Friday new releases*: 24 October 2025
Roofman and Black Phone 2 are in cinemas and Mr. Scorsese is streaming on Apple TV.



This week certainly got away from me. Not in the way it did for the people who are still without power, or are flood damaged or whose roofs were torn off by the high winds, but enough to be mildly inconvenienced by the vicissitudes of paid employment.
On Wednesday I recorded this week’s episode of RNZ At the Movies so my new release reviews are recycled from there.
Roofman (Cianfrance, 2025)
Channing Tatum plays Manchester, producing a much more effective version of the larger-than-life movie star pretending to be an ordinary, turn of the century, working class joe, than Dwayne Johnson’s much-hyped painkiller addicted cage fighter in The Smashing Machine. But the film does rely on Tatum’s relaxed charisma – much as I imagine the real Manchester successfully stayed out of jail by winning over the congregation of the local church and single mother Leigh (Kirsten Dunst, also dialling the back the movie stardom effectively) and her kids.
Cianfrance also makes excellent use of Tatum’s physical grace, without turning him into a kind of superhero. He also has a documentarian’s eye for real-life locations and lived in faces and the film itself is much more downbeat than the advertising would suggest.
(Listen to the complete segment here.)
Black Phone 2 (Derrickson, 2025)
Black Phone 2 draws on a few more horror tropes than the tightly focused original – including the Nightmare on Elm Street idea of the villain being able to kill you in your dreams – but that opening up is good as it offers some bigger outdoor set-pieces and some very spooky effects of poor Gwen being hurled around the camp kitchen by invisible forces.
The small cast are all well-drawn and clearly meant to be more than just fodder for kills, there’s a strong moral core to the ‘good vs. evil’ contest, which is as it should be, and there’s enough gore to keep most horror fans satisfied. The sound design – there’s no designer given that credit but the score is by Derrickson’s son Atticus – also makes a strong contribution to overall creepiness of things as well as the well-oiled jump scares.
(Listen to the complete segment here. You can also listen to my conversation with Emile Donovan on RNZ Nights here.)
Mr. Scorsese (Miller, 2025)
The final episode contains some moving personal revelations and Miller’s careful build up to them is commendable. You won’t see him and his later career in quite the same way again. Mr. Scorsese humanises the man as well as telling the story of an artist.
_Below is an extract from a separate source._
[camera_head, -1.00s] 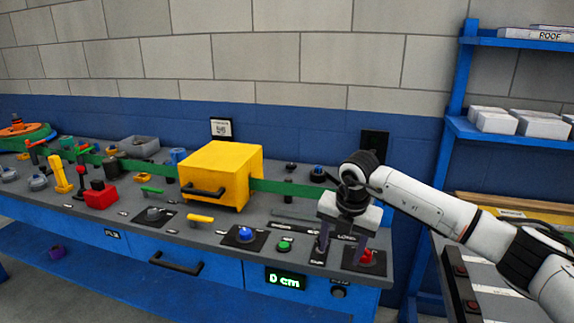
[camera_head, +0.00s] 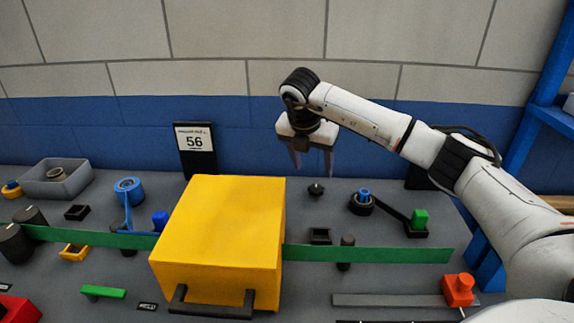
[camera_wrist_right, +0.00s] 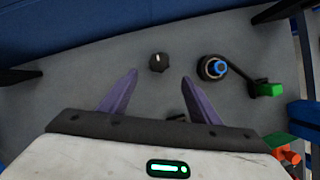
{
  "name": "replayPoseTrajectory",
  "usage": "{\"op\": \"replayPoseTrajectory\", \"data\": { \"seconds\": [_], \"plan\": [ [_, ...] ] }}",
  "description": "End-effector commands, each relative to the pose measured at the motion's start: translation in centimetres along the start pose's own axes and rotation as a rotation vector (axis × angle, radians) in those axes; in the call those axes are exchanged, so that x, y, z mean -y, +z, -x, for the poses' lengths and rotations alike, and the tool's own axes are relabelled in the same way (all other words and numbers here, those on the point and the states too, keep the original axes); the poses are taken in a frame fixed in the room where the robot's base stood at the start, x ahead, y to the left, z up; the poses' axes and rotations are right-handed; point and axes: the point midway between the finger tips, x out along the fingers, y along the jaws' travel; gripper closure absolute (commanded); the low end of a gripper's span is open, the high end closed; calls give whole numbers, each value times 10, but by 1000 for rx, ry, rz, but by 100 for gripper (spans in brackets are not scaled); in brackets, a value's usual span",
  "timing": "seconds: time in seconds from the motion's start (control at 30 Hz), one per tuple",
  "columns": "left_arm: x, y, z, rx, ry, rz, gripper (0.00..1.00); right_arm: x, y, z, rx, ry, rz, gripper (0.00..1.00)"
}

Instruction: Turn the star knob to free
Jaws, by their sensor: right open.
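The star knob (camera_head: 316,188) is a small dark knob standing on the grey panel top behind the green strip. It also shows in the right wrist view (camera_wrist_right: 159,62), with a short pale mark on its top. My right gripper (camera_head: 312,172) is open and empty, its purple fingers pointing down above the knob. In the right wrist view the knob lies just beyond the gap between the fingertips (camera_wrist_right: 160,77), apart from both. Any lettering around the knob is too small to read. My left gripper is out of view.
A yellow box (camera_head: 218,235) bridges the green strip (camera_head: 370,254) at front left. Right of the knob are a blue-topped black knob (camera_head: 363,201) and a green-ended black lever (camera_head: 419,219).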

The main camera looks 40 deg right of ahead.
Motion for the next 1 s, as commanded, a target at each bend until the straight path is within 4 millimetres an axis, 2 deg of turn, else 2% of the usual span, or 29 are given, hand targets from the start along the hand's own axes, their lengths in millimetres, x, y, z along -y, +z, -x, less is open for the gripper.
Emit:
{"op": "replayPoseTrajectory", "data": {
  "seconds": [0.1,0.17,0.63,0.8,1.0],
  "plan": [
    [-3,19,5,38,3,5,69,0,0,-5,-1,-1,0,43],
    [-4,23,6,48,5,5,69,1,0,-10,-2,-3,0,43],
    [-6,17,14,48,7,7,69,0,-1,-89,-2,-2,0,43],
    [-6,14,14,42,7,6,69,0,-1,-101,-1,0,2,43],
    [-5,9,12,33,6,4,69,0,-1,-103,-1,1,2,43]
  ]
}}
At the end, it draws an elegant line from the Catholic altar boy in 1950s New York and the self-destructive and rebellious young man to the elder statesman of today, using one of my very favourite films of his, the 2016 film Silence, as the guide.
(Listen to the complete segment here.)
The show is online now and will air on RNZ National on Sunday at 1.30pm.
Tonight at 8.40, I’ll be chatting with Emile Donovan once again on Nights. Topics will be Springsteen: Deliver Us from Nowhere in cinemas, The Perfect Neighbor (Netflix) and Bollywood classic Sholay (Tubi).
Next Monday is a public holiday in Aotearoa New Zealand and on Wednesday I’ll be recording and posting the next At the Movies so expect further interruptions to the posting schedule.